Шепотом предлагаются и отвергаются варианты подхода. Наконец сговорились. Пять человек во главе с Лосем рассыплются цепью с угла квартала - "наперерез зверю"… Семен, Мельников и я будем подкрадываться. Двое парней пойдут следом за нами и после выстрела пустят собак…
От наших ног в снегу остаются глубокие ямы. Идем след в след: Семен, потом Мельников, потом я с фотокамерой и запасным ружьем для стрелка. Жарко. Скидываю полушубок и остаюсь в одном свитере. Необхватные ели стоят сурово, как на шишкинских безлюдных картинах. Такие же великаны лежат под ногами вповалку. Бурелом, коряги. Зеленые бороды мха липнут к одежде. В трех шагах человека не видно. Где тут найти занесенную снегом берлогу! Тут целый паровоз можно спрятать и не найти. Но Семен знает, что делает. Вот он нагнулся, поднял палец… Зарубка на елке. Цепочка зарубок. По первому снегу Семен выследил зверя. Уходя от берлоги, через каждые пять шагов делал пометки на березах и елках.
- Вот тут он лося прикончил, - шепчет Семен.
Еще два десятка тихих шагов. Тикают часы на руке. Стучит черный дятел на сухой березе. Наконец Семен замирает…

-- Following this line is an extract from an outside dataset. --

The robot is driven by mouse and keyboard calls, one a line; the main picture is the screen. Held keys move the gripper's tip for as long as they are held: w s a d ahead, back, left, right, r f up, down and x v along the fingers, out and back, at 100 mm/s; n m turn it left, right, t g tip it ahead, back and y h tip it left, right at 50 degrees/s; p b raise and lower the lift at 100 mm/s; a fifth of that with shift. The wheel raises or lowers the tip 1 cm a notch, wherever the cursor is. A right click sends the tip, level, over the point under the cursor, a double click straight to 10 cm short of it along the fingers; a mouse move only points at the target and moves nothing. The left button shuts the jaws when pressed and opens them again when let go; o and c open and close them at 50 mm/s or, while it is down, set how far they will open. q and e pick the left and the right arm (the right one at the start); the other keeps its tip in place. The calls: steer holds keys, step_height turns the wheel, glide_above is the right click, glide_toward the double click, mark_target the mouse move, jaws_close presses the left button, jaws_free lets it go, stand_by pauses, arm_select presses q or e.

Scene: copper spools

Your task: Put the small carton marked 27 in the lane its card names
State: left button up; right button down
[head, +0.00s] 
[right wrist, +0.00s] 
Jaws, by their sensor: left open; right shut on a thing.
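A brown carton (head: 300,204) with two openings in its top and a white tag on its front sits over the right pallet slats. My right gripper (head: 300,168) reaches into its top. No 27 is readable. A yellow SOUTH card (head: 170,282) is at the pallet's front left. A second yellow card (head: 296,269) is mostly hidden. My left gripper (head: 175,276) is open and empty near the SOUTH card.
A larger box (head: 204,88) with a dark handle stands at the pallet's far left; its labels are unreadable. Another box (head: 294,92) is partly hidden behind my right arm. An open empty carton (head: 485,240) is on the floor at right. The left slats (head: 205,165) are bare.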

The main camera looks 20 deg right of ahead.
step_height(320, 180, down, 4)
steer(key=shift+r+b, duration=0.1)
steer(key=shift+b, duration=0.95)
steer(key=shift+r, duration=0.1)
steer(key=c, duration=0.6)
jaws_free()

Занесенная снегом толщиною в хорошую бочку осина. Недалеко от корня чуть заметна проталинка. Ставлю "телевик" и, замирая от чересчур громких щелчков, делаю снимки. Краешком глаза вижу, как медленно поднимаются ружья. Зверь, конечно, слышит нашу возню, но встать не решается - уж больно хороша постель в старой осине… По знаку отскакиваю назад. Хлопок в ладоши и почти в то же мгновение гулкий разрыв тишины. Почти не заметил, как рыхлым пирогом вздулся снег над осиной, как что-то черное с ревом встало и, нюхая воздух, двинулось в нашу сторону… Где-то, за самой спиной, неистово рвутся, захлебываются злостью собаки. Вот метнулась одна. Мельников медлит со вторым выстрелом, чтобы я успел щелкнуть. Рев и предсмертный визг соболя. Медведь не хочет сдаваться. В бешенстве рвет зубами рану у задней ноги. Собаки повисают на гриве, кубарем падают в снег от взмаха когтистой лапы. Медведь встает на дыбы. Выстрела нет. Проклятая гущина! Если б на прогалину выскочил… Словно угадав это желание, медведь вдруг крутнулся волчком и, отбросив собак, припадая на разбитую пулей ногу, кинулся на прогалину.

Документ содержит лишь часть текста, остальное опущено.